In Exile wrote...
No. But I just fundamentally don't have a problem with developers doing that, because it seems to be the only way the market will bear the cost of increased games. If we get to story-type microtransactions: pay $5 for this next part of the quest, then we have a problem. I just can't see that business model being viable. And if it is, and it's actually profitable, then it's going to happen and there's no way to stop it because consumers will tolerate it.
Well, now... hold up.
Just because SOME consumers tolerate it doesn't make it a sustainable model. It depends on the margins and the costs it winds up having to brand loyalty and future sales. If the fact that a game has story MTX makes me not buy the game, then a number of other consumers would have to buy into the model for that one loss to be balanced out. This isn't an equitable exchange, where if I don't participate, they only need one new spot to replace me... a loss base unit sale would by its very nature be more valuable than a player who partakes in a dozen $1 microtransactions. Just because you have 12 microtransactions doesn't somehow mean that the model is viable, or that consumers will tolerate it. Just that some will, at costs unknown.
I mean, this proposition seems pretty simple to me: we can think something is subjectively horrible, but it's killing the industry and the company will collapse for doing it (see the fisting Microsoft is getting with their Xbox One) or the market will happily tolerate it and ask for more.
We don't (and won't) know if the market would have taken the XB1 suggestions. Microsoft saw, however, that their loss in units sales was going to be more harmful to the lesser revenue they would have gotten from developers who would have been paying them to not lose money on Used Games. Just because Bioware isn't exercising that same level of caution doesn't mean the same exact market factors aren't in effect.
No. Because in on case I'm being offered more of something fun. The developer isn't literally pissing in my soup and making me pay for a filter to take the ****** out. They're just selling the main course separate from the soup. If they start charging me for individual french fries then they've gone too far, but paying for each part of the meal separately is not a problem for me.
It's like going to a fancy restaurant and having to pay for the sides separately.

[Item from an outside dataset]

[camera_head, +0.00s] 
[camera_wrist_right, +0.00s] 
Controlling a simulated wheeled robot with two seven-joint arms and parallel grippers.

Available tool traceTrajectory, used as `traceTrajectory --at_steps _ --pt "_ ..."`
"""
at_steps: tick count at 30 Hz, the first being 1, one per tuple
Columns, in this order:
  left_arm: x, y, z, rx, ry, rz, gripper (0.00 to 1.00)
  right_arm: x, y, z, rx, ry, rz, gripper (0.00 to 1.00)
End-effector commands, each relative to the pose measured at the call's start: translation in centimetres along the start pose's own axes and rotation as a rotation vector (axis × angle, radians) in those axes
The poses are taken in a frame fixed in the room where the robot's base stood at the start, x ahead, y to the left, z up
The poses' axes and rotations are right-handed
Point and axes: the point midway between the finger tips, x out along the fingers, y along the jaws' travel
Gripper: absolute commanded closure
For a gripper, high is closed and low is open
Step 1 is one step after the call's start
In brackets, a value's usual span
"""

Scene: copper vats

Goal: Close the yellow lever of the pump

My only really response to that is that stories don't work like that. Humans don't process narrative content in the same way they process food - food is not related or tied together. Noodles without sauce is still just noodles. Spaghetti without meatballs is still spaighetti. Pasta dinner without garlic bread is still pasta dinner.
Someone telling you a story and then cutting out a chunk of it before you pay more just feels like cheating.
But what if you have a Bioware game where the combat is so painfull and atrocious you can't get through the story without MTX? That's not even the endgame - that's the point of MTXs. They're as much a gate for story content as they are a kick in the shin for gameplay.
Then I would gladly not play that game. And I would tell everyone I know that it is like getting kicked in the shins for twenty hours. And I would naturally assume the game would tank badly in a shallow attempt at getting tiny bits of revenue while destroying their base game sales. Which would be exceptionally stupid, not some insidious business manueveur.
And, again... my problem is not DLC as an entire model. Just Paid D1DLC. Where the added content is not just sold, but heavily marketed as being an enhancement to the game that a player will miss unless they pay the extra money.
How is it a diminished experience? That's where we differ. I don't disagree with you on the sentiment, I just don't share it with when it comes to story-related content. I don't have a diminished experience of Doctor Who if I have to purchase the Christmas Specials separately from the typical series.
Wouldn't you? What if the true nature of the Tardis is discussed in the Christmas Special? Nothing tied to the overarching season's main plot, but very revealing and lore-building aspects of their history and society? Does that Christmas Special suddenly seem so unimportant?
Okay, do you know how DLC works? At no point has it added things to vanilla conversations in the game. Even with Javiik, he doesn't feature in 90% of the scenes. Are you saying every conversation you have with Anderson on Earth before you can even leave is somehow tainted with the knowledge that the companion DLC character that isn't available at that point would have radically changed everything?
How would I, in any way, shape or form, think that going to Thessia is going to be influenced by if I bought the D1DLC at all? Its a Prothean - why would the Asari homeworld matter? Maybe if Liara was the D1DLC, I could see it. But hey, if you did buy the DLC and you brought him with you, you got treated to some pretty cool, interesting scenes. Not vital or game-breaking ones... but very interesting, nonetheless.
How would I know, as a potential DA2 player, that buying the DLC with the archer character would unlock a scene where I can have a conversation with Leliana? How random is that? How predictable could that possibly be?
Point is, you don't know what you are missing when you don't buy the D1DLC. You CAN'T know, unless you somehow get a leaked script or someone who has played through both the vanilla game and the DLC game outlines it all for you. And if anyone can truly have access to that level of information on Day 1, I'd be honestly jealous at their connections.